*Exercise*.
Check the listing below for lines that hold "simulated". How many are there? Please give only the number.

:: Supplied material ::

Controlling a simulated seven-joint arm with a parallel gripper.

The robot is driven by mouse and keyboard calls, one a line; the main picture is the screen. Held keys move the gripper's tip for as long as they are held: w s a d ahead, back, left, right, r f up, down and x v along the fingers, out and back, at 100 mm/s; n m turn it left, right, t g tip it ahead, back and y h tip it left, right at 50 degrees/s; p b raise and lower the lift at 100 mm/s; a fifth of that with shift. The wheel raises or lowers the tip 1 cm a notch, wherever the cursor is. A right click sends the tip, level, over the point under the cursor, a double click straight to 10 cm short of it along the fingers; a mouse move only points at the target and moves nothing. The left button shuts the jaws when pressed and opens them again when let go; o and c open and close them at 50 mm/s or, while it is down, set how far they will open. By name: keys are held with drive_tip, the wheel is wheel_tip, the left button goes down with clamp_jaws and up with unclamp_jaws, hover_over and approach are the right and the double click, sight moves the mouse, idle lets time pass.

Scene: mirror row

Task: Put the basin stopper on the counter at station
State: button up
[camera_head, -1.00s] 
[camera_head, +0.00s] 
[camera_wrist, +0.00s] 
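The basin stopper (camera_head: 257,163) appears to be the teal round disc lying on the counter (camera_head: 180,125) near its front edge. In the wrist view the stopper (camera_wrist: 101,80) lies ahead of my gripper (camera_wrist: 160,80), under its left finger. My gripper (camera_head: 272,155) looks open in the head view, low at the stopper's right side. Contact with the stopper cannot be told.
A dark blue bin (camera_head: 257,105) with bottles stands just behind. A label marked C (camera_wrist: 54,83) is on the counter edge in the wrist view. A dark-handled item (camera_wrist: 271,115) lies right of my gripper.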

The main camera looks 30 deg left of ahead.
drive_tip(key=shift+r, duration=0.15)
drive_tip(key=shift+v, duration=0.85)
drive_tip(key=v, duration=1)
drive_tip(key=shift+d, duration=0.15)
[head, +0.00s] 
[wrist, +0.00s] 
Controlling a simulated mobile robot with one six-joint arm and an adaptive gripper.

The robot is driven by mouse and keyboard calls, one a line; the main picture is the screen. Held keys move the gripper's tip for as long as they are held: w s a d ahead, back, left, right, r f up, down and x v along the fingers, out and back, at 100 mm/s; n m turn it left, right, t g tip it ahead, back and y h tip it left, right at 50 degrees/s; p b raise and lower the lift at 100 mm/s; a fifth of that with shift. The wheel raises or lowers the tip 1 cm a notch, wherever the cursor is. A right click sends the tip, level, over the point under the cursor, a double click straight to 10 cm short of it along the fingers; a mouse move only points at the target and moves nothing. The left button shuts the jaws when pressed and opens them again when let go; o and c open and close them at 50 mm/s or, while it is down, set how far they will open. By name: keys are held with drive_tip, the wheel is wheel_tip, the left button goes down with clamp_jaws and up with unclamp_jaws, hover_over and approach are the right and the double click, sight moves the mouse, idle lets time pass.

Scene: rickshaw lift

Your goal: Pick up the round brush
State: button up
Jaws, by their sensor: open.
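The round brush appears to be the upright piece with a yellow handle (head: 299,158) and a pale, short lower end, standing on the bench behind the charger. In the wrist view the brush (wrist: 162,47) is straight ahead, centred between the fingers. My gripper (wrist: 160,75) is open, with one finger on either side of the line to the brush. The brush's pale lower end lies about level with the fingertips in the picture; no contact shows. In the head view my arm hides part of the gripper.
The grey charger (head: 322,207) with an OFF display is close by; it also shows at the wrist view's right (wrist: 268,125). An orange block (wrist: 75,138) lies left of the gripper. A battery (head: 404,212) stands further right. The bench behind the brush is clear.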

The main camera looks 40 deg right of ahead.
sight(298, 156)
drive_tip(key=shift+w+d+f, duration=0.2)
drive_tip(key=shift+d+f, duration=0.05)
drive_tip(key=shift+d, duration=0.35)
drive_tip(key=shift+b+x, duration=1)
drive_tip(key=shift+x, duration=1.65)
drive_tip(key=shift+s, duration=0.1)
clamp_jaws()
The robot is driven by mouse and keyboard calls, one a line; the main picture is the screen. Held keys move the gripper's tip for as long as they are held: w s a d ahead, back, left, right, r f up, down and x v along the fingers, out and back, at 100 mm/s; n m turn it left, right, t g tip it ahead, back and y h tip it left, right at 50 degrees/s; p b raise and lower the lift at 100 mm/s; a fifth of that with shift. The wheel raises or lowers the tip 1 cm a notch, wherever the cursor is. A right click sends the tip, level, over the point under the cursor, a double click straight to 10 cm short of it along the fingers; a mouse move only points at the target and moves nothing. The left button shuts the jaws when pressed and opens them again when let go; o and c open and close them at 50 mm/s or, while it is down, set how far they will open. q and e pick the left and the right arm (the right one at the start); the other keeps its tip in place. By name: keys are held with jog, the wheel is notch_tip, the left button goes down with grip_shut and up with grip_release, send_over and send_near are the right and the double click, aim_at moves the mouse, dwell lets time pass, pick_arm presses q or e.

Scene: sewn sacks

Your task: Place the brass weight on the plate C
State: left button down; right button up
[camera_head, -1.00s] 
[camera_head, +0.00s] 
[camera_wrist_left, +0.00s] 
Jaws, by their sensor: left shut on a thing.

:::

*Task response*.
2